His core repertoire was taped in Chicago: Beethoven, Mahler, Bruckner, Brahms and Bartók. There are two sets of the Beethoven symphonies here, from the early 70s and late 80s. The interpretations are swift but never light-footed, although there is some delicacy, as in the fugal episode in the second movement of Symphony No 7. The orchestra’s precision and power are daunting. Solti did not rethink his approach to Beethoven in the light of historical practice (as the younger Claudio Abbado did): the sound remains big and punchy, also in the Piano Concertos (with Ashkenazy). At its best, this is Beethoven after a fresh spring-cleaning.
The same is true of Solti’s Mahler. Listen to the vigour with which his new orchestra plunges into Symphony No 6: other performances sound cautious by comparison. His Seventh is particularly enjoyable in that respect. Solti had recorded Mahler successfully in London, but eventually got around to covering all nine symphonies in Chicago. One of the first was his award-winning No 8 with such soloists as Heather Harper, Lucia Popp and Australian mezzo Yvonne Minton. It was the first truly clear recording of this massive work. Minton turns up again in the Mahler song cycles, and Das Lied von der Erde where she is paired with tenor René Kollo. While strong soloists, neither seems ideally suited to this cycle.
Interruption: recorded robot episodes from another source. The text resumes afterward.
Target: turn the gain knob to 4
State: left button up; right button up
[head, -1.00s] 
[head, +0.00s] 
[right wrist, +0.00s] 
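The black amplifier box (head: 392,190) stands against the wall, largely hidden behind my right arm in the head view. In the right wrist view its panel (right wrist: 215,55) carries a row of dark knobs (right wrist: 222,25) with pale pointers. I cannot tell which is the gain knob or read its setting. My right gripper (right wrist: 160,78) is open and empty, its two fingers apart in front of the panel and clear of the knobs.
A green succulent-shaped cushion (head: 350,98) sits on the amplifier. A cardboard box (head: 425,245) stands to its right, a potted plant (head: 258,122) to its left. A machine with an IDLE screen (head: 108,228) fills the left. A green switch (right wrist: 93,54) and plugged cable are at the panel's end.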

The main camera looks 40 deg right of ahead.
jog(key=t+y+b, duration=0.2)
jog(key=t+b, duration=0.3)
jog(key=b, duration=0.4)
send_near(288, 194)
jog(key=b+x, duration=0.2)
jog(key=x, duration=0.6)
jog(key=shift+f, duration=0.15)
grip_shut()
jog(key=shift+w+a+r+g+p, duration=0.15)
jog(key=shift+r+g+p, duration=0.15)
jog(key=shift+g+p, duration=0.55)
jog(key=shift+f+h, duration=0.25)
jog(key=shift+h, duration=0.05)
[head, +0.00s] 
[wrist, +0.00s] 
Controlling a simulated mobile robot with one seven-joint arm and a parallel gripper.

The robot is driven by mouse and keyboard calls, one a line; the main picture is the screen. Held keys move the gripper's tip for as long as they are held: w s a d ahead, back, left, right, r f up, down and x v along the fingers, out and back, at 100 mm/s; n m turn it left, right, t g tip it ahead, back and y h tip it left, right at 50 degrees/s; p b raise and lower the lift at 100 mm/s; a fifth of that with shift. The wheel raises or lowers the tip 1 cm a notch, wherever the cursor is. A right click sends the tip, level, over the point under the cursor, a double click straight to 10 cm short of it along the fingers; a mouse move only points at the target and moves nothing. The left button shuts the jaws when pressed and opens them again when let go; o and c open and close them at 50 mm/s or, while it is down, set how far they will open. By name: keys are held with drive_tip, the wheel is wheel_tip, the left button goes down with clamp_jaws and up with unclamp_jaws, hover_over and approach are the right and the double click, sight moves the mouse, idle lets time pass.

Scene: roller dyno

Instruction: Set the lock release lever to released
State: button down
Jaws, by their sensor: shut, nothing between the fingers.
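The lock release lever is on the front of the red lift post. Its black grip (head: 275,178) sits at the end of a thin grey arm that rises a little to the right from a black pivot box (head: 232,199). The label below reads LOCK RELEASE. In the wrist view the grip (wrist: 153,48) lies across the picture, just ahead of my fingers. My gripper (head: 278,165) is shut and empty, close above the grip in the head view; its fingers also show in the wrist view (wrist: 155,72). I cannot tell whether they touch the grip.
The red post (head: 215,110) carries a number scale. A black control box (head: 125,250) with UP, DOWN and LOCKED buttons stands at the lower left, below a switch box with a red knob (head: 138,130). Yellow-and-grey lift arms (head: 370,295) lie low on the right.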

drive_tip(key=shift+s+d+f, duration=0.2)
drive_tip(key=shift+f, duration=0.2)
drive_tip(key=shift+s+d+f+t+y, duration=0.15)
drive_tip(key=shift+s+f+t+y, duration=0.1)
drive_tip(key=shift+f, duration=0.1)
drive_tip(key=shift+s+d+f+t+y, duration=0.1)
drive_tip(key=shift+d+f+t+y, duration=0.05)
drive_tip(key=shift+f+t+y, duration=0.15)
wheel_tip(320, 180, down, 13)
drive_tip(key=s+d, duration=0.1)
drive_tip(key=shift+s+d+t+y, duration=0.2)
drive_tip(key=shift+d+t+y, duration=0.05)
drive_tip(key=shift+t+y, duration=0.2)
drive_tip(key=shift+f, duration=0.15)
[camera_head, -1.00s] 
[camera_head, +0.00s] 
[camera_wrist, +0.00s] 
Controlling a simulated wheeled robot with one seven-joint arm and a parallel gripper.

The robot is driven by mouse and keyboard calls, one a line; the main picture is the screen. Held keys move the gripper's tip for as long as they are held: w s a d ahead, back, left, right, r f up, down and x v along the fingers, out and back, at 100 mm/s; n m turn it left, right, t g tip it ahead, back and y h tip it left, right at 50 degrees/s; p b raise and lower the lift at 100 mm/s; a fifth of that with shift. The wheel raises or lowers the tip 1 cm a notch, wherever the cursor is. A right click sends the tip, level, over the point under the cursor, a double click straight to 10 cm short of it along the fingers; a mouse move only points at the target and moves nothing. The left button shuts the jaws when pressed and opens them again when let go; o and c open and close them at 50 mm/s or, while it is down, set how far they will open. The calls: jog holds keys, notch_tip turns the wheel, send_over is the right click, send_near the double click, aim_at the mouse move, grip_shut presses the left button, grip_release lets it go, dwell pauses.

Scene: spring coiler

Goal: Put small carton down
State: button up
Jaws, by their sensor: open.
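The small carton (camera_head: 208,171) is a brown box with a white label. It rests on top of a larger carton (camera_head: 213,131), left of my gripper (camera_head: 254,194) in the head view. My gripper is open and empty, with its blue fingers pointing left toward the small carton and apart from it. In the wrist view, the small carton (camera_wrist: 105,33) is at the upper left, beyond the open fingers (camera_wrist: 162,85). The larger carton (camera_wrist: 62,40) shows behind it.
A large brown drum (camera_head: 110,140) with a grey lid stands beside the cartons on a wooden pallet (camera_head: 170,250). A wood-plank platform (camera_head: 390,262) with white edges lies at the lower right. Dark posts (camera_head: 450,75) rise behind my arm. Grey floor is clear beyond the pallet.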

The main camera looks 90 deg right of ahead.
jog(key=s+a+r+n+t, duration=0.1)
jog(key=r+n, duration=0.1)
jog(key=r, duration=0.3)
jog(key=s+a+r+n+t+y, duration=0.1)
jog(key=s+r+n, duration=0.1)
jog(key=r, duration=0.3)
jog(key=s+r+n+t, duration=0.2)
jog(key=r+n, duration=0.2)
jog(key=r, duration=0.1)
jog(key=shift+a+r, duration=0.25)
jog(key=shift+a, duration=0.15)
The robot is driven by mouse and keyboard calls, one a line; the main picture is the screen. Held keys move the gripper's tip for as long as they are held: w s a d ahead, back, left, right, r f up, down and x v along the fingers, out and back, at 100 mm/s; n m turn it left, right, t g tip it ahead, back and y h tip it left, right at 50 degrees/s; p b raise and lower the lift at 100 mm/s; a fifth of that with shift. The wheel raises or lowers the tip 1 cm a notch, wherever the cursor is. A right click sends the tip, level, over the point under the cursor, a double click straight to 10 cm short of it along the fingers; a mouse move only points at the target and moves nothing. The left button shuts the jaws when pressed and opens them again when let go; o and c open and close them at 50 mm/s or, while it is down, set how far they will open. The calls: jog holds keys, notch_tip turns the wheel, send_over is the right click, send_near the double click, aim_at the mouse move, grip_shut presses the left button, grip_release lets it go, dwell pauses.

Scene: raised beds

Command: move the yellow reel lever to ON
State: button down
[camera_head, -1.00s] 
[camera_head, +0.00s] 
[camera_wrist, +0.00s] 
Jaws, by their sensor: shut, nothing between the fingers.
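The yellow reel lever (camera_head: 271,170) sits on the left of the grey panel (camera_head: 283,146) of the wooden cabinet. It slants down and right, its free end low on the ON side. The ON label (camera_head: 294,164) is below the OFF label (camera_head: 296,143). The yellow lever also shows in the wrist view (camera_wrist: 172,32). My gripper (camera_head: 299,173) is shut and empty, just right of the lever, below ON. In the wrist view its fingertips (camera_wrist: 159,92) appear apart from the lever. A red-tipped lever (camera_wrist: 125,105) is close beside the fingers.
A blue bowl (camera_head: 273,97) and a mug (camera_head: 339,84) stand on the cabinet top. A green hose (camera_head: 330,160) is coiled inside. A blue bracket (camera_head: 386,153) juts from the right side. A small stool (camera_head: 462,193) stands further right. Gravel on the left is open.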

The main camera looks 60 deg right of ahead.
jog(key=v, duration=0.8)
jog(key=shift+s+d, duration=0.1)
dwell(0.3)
Five complete operas are included: Beethoven’s Fidelio, Schoenberg’s Moses und Aron, Wagner’s Flying Dutchman and Die Meistersinger von Nürnburg, and Verdi’s Otello. It was Solti’s second recording of Die Meistersinger. He wished to make it “more conversational, like Mozart”, succeeding admirably with a terrific central trio of José Van Dam (Sachs), Karita Mattila (Eva) and Ben Heppner (Walter). The live 1990 recording of Otello (Solti’s last as Music Director) was notable for introducing Pavarotti’s Otello, a part he never played onstage. (One critic wrote: “How could Pavarotti bear to throw away a handkerchief?”) The tenor is compelling in the Act 1 duet with a ravishing Kiri Te Kanawa as Desdemona.
Solti’s weak point was charm: unlike his arch rival Karajan he simply didn’t have it. Hence, he was not at home in French music. Fêtes from Debussy’s Nocturnes is disturbingly rushed, as is the Prélude from Ravel’s Le Tombeau de Couperin. This was repertoire where the “weak” Martinon shone. Solti was more sympathetic in Berlioz: two recordings of Symphonie Fantastique, and one of The Damnation of Faust.
The collection contains contemporary commissions from Michael Tippett (Symphony No 4; Byzantium) and David Del Tredici (Final Alice, with Barbara Hendricks), plus big-band Baroque: Handel’s Messiah, Bach’s St Matthew Passion and B Minor Mass. I had forgotten how well Solti conducted Bartók, with whom he had studied.
Much to enjoy, not least the brilliance of a great orchestra and the justly praised Decca Sound.